# Instructions for the task:
Your task is to copy the lines between the line containing "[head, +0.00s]" and the line containing "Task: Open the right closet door", counting both of those lines, and to emit nothing more.

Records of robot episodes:
** begin **

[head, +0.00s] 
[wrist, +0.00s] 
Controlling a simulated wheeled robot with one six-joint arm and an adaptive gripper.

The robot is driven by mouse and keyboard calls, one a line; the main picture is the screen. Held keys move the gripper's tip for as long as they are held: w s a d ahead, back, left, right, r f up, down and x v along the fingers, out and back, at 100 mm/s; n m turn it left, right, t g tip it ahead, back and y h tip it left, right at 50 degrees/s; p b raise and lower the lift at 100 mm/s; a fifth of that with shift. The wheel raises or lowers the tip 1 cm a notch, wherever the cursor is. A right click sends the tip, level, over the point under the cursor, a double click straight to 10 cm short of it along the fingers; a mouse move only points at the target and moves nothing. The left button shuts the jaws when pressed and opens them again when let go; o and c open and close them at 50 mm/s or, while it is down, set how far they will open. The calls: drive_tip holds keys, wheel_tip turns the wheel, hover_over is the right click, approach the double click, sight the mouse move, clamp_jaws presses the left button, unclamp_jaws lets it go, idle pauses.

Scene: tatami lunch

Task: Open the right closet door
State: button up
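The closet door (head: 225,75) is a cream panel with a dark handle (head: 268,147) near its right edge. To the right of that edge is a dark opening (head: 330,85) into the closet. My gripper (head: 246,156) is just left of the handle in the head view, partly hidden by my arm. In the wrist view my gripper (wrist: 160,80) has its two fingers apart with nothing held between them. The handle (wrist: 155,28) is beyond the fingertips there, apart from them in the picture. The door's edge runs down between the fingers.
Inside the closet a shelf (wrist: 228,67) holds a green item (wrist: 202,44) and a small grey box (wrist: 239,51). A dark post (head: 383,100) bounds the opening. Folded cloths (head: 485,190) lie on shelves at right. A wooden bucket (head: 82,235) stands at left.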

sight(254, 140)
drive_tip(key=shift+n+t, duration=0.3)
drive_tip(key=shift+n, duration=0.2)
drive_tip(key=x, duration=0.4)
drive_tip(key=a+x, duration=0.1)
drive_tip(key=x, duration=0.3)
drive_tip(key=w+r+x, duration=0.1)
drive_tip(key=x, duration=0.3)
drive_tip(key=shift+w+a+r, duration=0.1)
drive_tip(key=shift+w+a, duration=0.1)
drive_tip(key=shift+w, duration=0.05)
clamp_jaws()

** end **
** begin **

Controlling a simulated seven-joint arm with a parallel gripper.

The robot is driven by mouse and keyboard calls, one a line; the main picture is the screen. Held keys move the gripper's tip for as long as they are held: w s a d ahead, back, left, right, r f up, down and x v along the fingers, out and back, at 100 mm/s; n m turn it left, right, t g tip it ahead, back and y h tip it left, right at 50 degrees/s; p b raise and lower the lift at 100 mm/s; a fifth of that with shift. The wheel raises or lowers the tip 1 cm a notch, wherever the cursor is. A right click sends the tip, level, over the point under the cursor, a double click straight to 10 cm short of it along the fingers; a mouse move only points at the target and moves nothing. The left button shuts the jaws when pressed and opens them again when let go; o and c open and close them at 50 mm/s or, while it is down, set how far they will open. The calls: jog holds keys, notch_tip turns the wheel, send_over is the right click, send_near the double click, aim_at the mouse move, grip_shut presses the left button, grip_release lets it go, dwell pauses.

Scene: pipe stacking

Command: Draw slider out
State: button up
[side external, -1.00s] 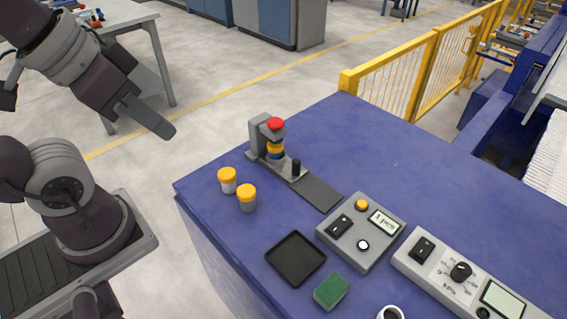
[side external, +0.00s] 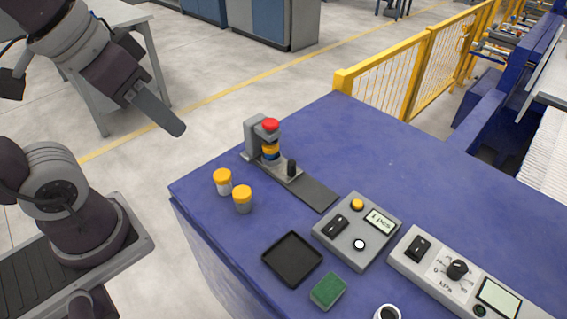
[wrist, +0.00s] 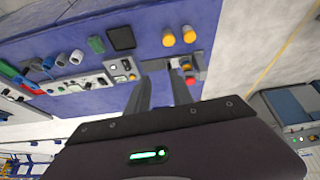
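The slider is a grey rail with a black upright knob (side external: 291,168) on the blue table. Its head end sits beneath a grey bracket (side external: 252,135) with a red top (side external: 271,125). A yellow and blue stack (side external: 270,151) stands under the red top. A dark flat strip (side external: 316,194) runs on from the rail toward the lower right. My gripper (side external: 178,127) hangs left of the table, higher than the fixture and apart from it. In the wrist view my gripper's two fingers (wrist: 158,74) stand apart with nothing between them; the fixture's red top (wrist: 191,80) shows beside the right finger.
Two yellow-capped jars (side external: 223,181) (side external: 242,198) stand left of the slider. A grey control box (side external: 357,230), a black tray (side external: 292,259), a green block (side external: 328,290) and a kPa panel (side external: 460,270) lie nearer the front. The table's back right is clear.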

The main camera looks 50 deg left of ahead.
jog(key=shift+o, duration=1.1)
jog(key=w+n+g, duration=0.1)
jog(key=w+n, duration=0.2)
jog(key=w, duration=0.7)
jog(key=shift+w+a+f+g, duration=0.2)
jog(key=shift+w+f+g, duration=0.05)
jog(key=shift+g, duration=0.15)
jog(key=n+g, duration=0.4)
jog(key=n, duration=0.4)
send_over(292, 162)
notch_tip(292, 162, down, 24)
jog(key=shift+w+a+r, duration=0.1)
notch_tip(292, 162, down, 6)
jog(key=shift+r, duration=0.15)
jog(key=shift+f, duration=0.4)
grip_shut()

** end **

# Solved problem:
[head, +0.00s] 
[wrist, +0.00s] 
Controlling a simulated wheeled robot with one six-joint arm and an adaptive gripper.

The robot is driven by mouse and keyboard calls, one a line; the main picture is the screen. Held keys move the gripper's tip for as long as they are held: w s a d ahead, back, left, right, r f up, down and x v along the fingers, out and back, at 100 mm/s; n m turn it left, right, t g tip it ahead, back and y h tip it left, right at 50 degrees/s; p b raise and lower the lift at 100 mm/s; a fifth of that with shift. The wheel raises or lowers the tip 1 cm a notch, wherever the cursor is. A right click sends the tip, level, over the point under the cursor, a double click straight to 10 cm short of it along the fingers; a mouse move only points at the target and moves nothing. The left button shuts the jaws when pressed and opens them again when let go; o and c open and close them at 50 mm/s or, while it is down, set how far they will open. The calls: drive_tip holds keys, wheel_tip turns the wheel, hover_over is the right click, approach the double click, sight the mouse move, clamp_jaws presses the left button, unclamp_jaws lets it go, idle pauses.

Scene: tatami lunch

Task: Open the right closet door

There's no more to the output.